The significance of Google’s growth and dealings is in the impact it has over a worldwide, super-connected tool like the Internet. An article by Marc Fawzi on Evolving Trends expressed this effectively so:

“It is not any better or worse than it used to be under the Microsoft monopoly for the small companies that must compete with Google . But it’s much worse for us the people because what is at stake now is much bigger. It’s no longer about our PCs and LANs, it’s about the future of the entire Web.”

This is the point exactly, we cannot afford to offer up even greater technologies and tools to the kind of abuses that huge corporations have inflicted over the course of history. As the world becomes smaller, and resources more acutely limited – allowing too much power to flow through just a few hands has obvious implications, at least to students of history and reality. There are arguments on the other side of the isle of course, but what are the motivations for these?

A Thing in Itself

Turning philosophy to evaluate the scope of operations of major corporations may seem naïve or overly normative, but in a way we have lost much of our ability to reason because of a subdued normative capability. Numbers and graphical stimuli, popular culture and even Machiavellian recipes have pervaded out very thinking. I have often wondered why no normative or reasoning argument has been able to sway the seemingly endless march of money and power. Lack of reason on the part of the vast majority of people is the reason. Immanuel Kant would likely have evaluated 21st Century thinking so far as: “A collective mind that utilizes the wrong or limited innate categories to misunderstand what is wrong.” Arguments against Google being a dangerous virtual monopoly are centered on technicalities that may not even apply to this new form of market control.

A correctly reasoning mind should ask the question: “What is Google in and of itself?” Who is behind the operation, what are the motivations and where is the natural end to all these mergers and acquisitions? Instead we are bombarded with half witted cravings for the candy of mediocre services and copy-cat innovation. An astute friend of mine and I were talking about Google and the inherent evil that resides inside the cold calculating machine once it reaches this level. He said that Google is really “beyond evil” in that it does not even take note of people, issues or any ideology beyond expansion.

The End

In the end it is the stockholder that blindly considers their ROI or earnings that powers such mechanical and cold machines. Think about that person of means whose only real consideration is profit or money after the day is done. Is this what we have come down to – a modern but primeval group of oligarchs in lazy control over the Internet, politics, industry and the fate of billions? This is why I hate Google! It represents a lazy and mediocre evolution of something that could have been fabulous and good for everyone. Not satisfied to perfect any of its massive holdings, but intent on grabbing more and more until nothing is left – for the woebegone retired dentist or public servant, and of course the MAN at the top. So, there is the import for those who can grasp it – part one of beyond good and Google.

4 Responses to “ Part I - Beyond Good and Google ”

  1. Google is evil. They use the lure of “Free” to bring in unsuspecting geeks and then, once they have you, you never leave.

    The mobile phone software is just a bid to insure more people use Google apps on their phones. What will go along with Google phone aps? Google ads!
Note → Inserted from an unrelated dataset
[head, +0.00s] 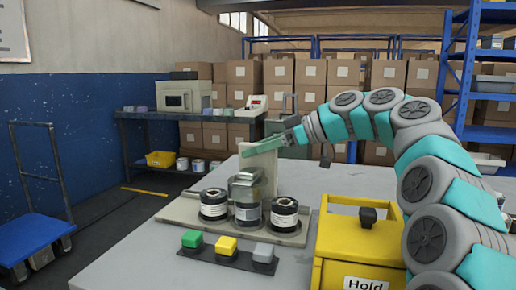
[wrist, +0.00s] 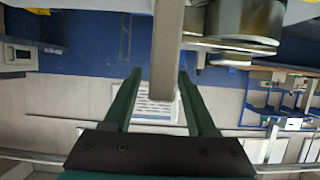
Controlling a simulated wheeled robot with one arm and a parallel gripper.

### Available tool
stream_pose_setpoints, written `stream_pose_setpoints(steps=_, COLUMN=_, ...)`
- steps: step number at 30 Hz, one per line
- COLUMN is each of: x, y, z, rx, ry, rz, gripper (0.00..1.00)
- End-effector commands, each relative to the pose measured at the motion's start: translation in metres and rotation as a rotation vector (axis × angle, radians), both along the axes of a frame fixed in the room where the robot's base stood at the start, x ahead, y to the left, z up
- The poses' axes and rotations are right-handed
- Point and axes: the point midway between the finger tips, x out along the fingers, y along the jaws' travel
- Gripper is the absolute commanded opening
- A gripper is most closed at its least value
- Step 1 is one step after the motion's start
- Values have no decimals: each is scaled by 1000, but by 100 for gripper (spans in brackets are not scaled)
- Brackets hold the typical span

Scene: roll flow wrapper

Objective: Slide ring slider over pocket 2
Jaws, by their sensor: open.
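My gripper (head: 262,148) reaches in from the right at the upright pale panel (head: 260,172) behind the jars. In the wrist view its two green fingers (wrist: 159,75) are apart, with a grey bar (wrist: 167,45) showing between them; I cannot tell whether they touch it. A grey metal cylinder (head: 246,188), which may be the ring slider, stands in the middle of the beige base plate (head: 178,213). The pockets carry no readable numbers. A round metal part (wrist: 245,22) shows at the wrist view's top right.
A black strip (head: 225,257) with green, yellow and grey buttons lies in front of the plate. A yellow box (head: 335,240) marked "Hold", with a black knob, stands at the right beside my arm. The grey tabletop (head: 125,262) is clear at the front left.

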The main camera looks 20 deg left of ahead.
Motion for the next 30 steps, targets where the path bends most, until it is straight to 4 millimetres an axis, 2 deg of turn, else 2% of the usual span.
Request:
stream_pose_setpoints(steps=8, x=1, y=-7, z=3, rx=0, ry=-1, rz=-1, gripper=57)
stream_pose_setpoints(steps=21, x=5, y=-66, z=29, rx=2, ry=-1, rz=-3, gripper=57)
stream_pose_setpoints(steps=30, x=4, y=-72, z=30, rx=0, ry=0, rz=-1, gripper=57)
    Too many people think that Google apps are their core business, they are not. Google is an advertising company plain and simple. They only give away applications so that they can embed their advertising within it.
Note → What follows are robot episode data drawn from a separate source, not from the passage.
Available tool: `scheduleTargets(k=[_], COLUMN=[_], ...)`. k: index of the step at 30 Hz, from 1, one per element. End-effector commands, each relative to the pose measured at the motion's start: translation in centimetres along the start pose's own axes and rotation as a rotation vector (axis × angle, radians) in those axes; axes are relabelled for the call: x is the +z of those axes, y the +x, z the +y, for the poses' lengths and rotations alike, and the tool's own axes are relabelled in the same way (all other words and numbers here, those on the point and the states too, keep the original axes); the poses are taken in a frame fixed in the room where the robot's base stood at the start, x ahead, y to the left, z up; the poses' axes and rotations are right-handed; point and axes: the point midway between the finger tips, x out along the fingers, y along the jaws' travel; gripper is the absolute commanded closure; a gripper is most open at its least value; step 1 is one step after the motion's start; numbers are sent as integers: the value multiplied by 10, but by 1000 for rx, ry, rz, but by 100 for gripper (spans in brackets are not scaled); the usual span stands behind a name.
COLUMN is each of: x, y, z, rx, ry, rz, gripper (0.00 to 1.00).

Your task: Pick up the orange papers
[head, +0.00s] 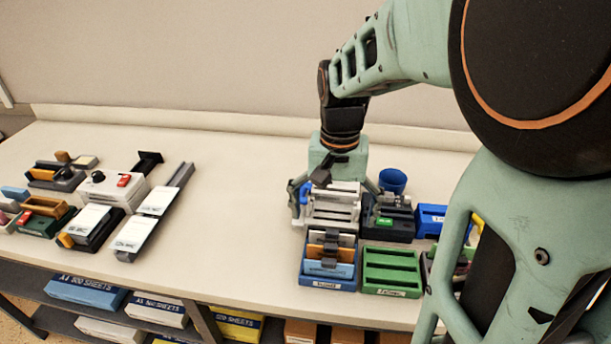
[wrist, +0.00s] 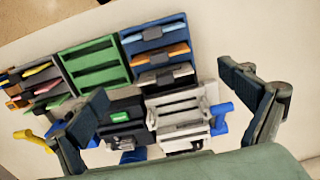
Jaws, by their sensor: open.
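The orange papers (head: 329,252) lie in the middle slot of a blue tray (head: 328,283), between a pale stack and a blue-grey stack, with a dark piece across them. The orange papers (wrist: 164,52) and the blue tray (wrist: 127,43) also show in the wrist view. My gripper (head: 337,190) is open and empty, pointing down above the white-grey rack behind the blue tray.
A green tray (head: 391,271) stands right of the blue tray. The white-grey rack (head: 330,205) and a dark device (head: 390,222) stand behind them. A blue cup (head: 392,181) is at the back. Office items (head: 95,200) fill the left; the table (head: 235,210) between is clear.

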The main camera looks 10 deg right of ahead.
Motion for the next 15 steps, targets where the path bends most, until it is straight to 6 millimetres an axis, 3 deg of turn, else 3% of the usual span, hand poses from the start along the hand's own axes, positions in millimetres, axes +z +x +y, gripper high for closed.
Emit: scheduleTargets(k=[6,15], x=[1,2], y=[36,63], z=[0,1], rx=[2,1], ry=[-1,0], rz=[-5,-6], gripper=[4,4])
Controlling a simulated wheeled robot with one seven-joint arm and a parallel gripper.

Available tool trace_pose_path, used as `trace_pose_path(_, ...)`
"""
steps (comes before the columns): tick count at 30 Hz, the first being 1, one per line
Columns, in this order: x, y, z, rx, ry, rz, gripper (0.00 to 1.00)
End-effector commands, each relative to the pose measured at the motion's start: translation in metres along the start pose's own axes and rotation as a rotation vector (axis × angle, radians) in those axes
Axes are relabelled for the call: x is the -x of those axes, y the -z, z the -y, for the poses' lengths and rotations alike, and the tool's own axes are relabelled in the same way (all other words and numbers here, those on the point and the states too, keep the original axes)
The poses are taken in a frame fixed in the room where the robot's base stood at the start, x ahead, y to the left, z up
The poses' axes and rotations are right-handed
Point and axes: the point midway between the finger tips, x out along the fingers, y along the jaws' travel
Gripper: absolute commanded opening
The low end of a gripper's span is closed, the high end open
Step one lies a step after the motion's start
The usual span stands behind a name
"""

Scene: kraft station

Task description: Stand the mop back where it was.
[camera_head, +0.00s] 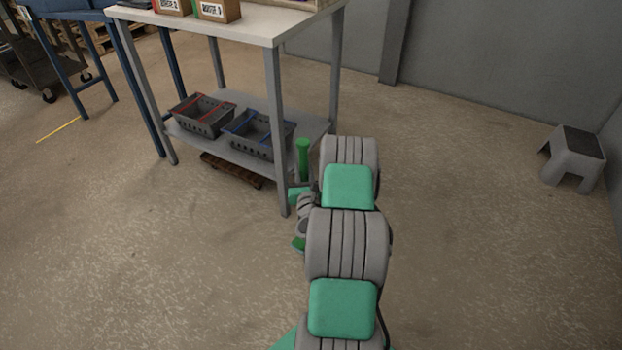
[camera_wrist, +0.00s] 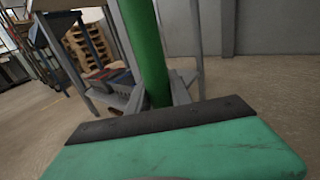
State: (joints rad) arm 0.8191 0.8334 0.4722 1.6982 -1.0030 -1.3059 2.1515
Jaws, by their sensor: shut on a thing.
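The mop shows only as a green handle. In the head view its rounded top end (camera_head: 303,158) stands up beside the front right leg of the grey workbench, just left of my arm. My gripper (camera_head: 299,196) is shut on the handle, partly hidden by my wrist. The mop's head and the floor under it are hidden.
The workbench (camera_head: 275,120) has a lower shelf with two grey baskets (camera_head: 203,115) (camera_head: 257,132). A wooden pallet lies under it. A grey step stool (camera_head: 573,158) stands far right by the wall. The floor between is clear.

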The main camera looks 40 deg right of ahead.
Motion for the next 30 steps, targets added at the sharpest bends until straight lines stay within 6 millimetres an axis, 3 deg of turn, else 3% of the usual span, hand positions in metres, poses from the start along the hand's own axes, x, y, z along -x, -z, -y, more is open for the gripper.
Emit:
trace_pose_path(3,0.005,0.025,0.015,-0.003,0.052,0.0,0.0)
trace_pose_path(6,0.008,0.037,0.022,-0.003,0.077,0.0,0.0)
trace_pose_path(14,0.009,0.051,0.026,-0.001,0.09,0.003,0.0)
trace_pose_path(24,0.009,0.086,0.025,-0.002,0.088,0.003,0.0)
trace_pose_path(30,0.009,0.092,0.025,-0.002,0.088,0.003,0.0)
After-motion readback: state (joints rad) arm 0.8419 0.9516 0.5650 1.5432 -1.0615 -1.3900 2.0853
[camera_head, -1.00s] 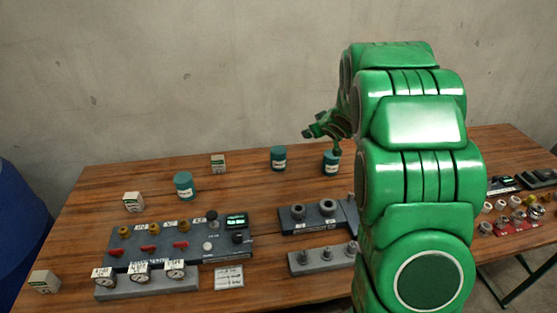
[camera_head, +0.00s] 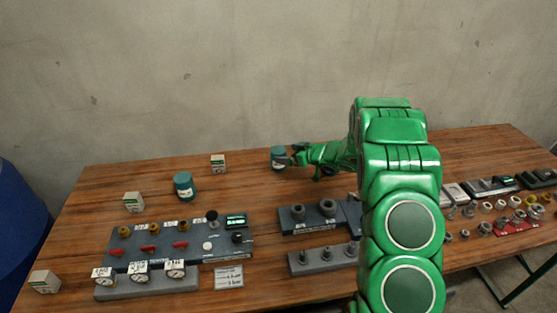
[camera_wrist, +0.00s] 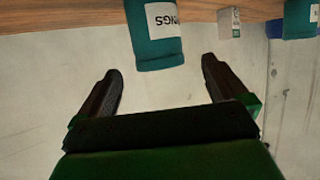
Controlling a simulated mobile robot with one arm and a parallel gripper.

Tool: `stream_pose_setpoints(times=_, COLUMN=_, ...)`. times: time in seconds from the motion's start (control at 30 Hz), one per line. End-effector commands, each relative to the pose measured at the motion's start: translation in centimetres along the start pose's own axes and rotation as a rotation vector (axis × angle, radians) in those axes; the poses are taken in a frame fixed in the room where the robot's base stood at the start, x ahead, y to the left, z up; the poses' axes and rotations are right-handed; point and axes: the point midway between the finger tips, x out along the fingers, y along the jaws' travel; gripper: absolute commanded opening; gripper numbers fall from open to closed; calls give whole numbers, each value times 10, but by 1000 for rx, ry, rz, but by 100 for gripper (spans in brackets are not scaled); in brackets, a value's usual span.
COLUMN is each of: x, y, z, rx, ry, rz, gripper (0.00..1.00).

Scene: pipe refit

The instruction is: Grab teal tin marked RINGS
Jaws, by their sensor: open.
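The teal tin marked RINGS (camera_wrist: 152,48) is in the wrist view at top centre, its label upside down there. In the head view my gripper (camera_head: 297,160) is low at the tin's right side.
Another teal tin (camera_head: 184,187) stands to the left, with small white boxes (camera_head: 218,163) (camera_head: 133,202) near it. A grey valve panel (camera_head: 180,248) and ring blocks (camera_head: 318,216) fill the front. The table's (camera_head: 250,185) strip before the RINGS tin is clear.

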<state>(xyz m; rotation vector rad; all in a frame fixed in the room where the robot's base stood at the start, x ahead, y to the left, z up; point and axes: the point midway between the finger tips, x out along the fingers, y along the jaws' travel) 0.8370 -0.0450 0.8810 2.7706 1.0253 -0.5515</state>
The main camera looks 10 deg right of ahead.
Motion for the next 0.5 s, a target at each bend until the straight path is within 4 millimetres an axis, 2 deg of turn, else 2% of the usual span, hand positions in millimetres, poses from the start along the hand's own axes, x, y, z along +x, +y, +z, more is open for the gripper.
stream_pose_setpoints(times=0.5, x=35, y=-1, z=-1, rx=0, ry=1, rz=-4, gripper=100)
    Which is why I can not figure why so many geeks (who hate online advertising) love Google.

  2. Thanks Steve! You always have great insight and I appreciate your comments. I agree, and I don’t really understand why so many technically talented and knowledgeable people (especially geeks) love the Walmart of the Web?

    Always,
    Phil

  3. [...] warm (well maybe just a little) I am thinking that we could all do with more kindness in our lives. Google may want your soul and our corporations may have gone bananas, but the average person – you and [...]

  4. If Google had not been providing consumers with what they wanted then they would not have achieved such success. The danger now lies in their power to tell us and convince us what it is we want.
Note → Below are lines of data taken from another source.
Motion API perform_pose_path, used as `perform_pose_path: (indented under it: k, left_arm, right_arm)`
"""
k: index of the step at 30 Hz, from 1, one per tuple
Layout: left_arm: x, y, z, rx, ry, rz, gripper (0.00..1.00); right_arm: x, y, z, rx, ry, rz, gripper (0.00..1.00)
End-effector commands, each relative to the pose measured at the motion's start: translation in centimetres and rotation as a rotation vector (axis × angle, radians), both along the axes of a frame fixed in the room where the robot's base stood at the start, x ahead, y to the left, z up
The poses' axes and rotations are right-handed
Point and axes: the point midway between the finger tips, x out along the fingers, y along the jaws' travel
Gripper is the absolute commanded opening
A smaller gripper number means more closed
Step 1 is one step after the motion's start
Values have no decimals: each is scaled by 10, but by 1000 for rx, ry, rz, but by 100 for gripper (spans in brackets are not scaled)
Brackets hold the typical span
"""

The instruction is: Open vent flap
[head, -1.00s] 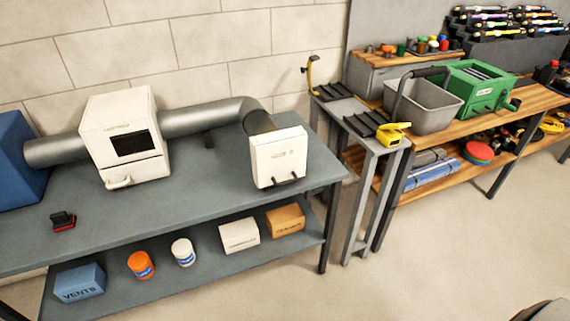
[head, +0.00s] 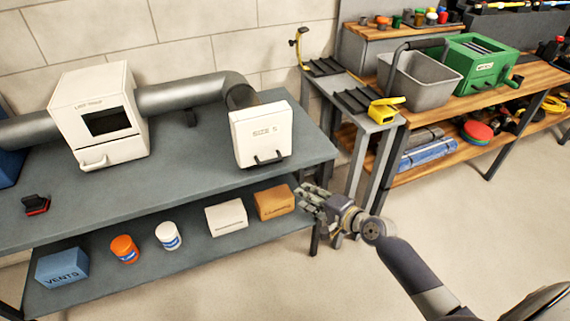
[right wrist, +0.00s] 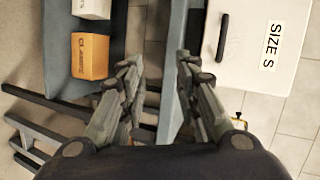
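The vent flap (head: 262,132) is a white square panel marked "SIZE S" at the right end of the grey duct (head: 190,97). It looks closed and has a dark handle (head: 268,159) along its lower edge. In the right wrist view the flap (right wrist: 245,50) is at upper right, with its handle (right wrist: 222,36) upright in the picture. My right gripper (head: 308,194) is below and to the right of the flap, near the table's front right corner, apart from the handle. Its two fingers (right wrist: 158,72) are spread with nothing between them. My left gripper is not in view.
The grey table (head: 190,187) carries a white box with a dark window (head: 105,125) and a red-black tool (head: 35,205). Its lower shelf holds an orange-brown box (head: 274,202), a white box (head: 226,217), jars and a blue box (head: 62,267). A side stand (head: 372,128) is right.

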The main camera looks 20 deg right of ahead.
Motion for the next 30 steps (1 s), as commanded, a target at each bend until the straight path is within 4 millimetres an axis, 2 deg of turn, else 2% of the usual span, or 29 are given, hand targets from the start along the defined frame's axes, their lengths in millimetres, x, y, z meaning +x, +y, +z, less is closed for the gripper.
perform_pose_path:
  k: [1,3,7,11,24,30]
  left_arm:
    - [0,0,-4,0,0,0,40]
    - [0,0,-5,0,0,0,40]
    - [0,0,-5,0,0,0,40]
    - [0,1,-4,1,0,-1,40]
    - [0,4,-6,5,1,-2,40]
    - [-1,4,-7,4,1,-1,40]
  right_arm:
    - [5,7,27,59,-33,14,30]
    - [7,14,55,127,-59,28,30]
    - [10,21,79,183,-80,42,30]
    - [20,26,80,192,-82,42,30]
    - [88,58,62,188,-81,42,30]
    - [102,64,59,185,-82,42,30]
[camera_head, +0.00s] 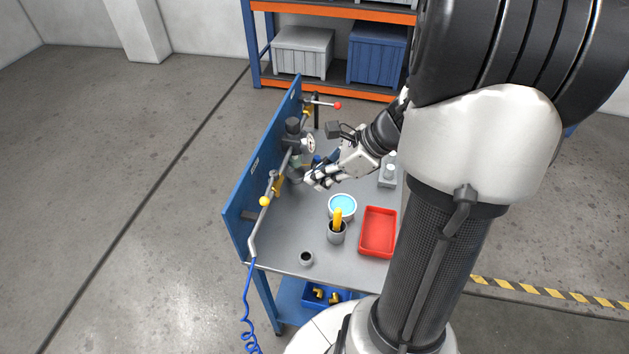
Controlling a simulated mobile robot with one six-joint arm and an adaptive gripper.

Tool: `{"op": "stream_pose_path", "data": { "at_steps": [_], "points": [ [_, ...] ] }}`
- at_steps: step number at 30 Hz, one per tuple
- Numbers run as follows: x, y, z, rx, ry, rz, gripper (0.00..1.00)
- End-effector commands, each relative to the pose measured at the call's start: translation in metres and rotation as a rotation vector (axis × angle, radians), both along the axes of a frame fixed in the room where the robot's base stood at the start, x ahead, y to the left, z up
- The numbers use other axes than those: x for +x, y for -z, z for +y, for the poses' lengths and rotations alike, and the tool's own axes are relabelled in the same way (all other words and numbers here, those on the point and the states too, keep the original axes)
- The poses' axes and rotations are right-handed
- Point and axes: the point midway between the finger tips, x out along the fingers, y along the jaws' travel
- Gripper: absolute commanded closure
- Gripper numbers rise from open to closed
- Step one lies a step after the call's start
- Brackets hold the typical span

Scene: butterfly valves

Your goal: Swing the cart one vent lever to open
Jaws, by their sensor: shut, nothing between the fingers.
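A cart with a grey top and an upright blue panel (238,190) stands in the middle of the head view. A pipe runs along the panel. A lever with a red ball end (325,104) sticks out to the right at the pipe's far end. A yellow ball end (264,201) shows at the near part of the pipe, beside a yellow valve part (277,186). I cannot tell which of these is the vent lever. My gripper (309,182) is shut and empty, just right of the pipe's middle, past the yellow part. I cannot tell whether it touches anything.
A dark fitting with a round white face (310,143) stands on the pipe behind my gripper. A blue-filled bowl (342,206), a grey cup (337,233) with yellow handles, a small dark cup (306,258) and a red tray (378,232) occupy the near top. A shelf stands behind.

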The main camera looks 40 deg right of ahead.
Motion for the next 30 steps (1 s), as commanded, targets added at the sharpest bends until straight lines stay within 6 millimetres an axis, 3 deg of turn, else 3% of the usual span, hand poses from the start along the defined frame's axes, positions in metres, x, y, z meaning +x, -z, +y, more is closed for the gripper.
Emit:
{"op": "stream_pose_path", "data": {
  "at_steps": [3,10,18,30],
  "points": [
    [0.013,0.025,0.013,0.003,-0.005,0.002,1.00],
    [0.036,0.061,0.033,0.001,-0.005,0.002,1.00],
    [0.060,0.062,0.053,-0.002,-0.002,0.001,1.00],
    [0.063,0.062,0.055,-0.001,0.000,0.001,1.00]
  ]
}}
    For some this is reason enough to rebel against all they may offer. What is different in the 21st century is that we have a voice, via the very vehicle that Google is trying to control - the internet. Look at the negative publicity a recent attempt to control us has caused - reducing pagerank for those using non Google owned methods of earning money online. The geeks may have given Google a start but they also gave Firefox the start that was needed for it to become an IE competitor. When Google stops offering what the geeks want they will desert it. Their search engine is increasingly becoming less effective. (I turn to different search engines regularly lately). Their attempt to charge for information via Google Answers was a failure.

    The very fact that money and power is to be gained surely means the impetus is stronger for others to compete to topple the ‘giant’.